Report every line from the material that contains the word "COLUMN".

> [Source data]

%%

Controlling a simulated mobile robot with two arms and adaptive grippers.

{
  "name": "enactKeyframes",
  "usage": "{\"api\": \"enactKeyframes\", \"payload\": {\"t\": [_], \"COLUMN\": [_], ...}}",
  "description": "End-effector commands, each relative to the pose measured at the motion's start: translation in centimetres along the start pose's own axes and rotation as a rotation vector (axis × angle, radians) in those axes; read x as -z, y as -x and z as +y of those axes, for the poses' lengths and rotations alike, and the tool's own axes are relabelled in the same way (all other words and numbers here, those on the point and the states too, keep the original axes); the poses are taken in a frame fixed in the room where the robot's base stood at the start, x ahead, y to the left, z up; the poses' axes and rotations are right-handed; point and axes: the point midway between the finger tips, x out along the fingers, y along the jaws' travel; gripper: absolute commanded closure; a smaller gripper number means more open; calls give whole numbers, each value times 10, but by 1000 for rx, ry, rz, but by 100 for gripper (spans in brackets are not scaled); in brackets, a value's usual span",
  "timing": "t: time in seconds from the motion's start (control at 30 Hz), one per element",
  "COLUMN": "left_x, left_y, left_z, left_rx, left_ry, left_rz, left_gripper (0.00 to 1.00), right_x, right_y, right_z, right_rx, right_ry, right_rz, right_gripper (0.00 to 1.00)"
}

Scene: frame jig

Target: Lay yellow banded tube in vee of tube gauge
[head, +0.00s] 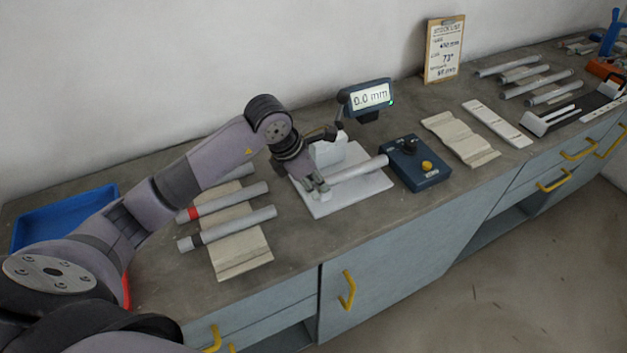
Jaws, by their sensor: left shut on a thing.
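My left gripper (319,186) is shut on the left end of a grey tube (358,169). No yellow band shows on the part of this tube that I can see; the gripper covers its left end. The tube lies level over the white base plate of the tube gauge (346,204), in front of the gauge's pale upright block (327,152). I cannot tell whether the tube touches the vee, which is hidden. The gauge display (370,96) reads 0.0 mm. My right gripper is out of view.
A beige rack (243,262) at left holds several tubes, including a red-banded tube (229,203) and a dark-banded tube (232,227). A blue control box (413,163) stands right of the gauge. An empty beige rack (461,139) lies farther right. A blue tray (62,217) is far left.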

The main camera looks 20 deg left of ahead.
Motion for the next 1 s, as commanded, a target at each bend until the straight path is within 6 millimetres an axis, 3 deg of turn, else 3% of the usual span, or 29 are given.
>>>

%%

> [Exercise response]
  "usage": "{\"api\": \"enactKeyframes\", \"payload\": {\"t\": [_], \"COLUMN\": [_], ...}}",
  "COLUMN": "left_x, left_y, left_z, left_rx, left_ry, left_rz, left_gripper (0.00 to 1.00), right_x, right_y, right_z, right_rx, right_ry, right_rz, right_gripper (0.00 to 1.00)"

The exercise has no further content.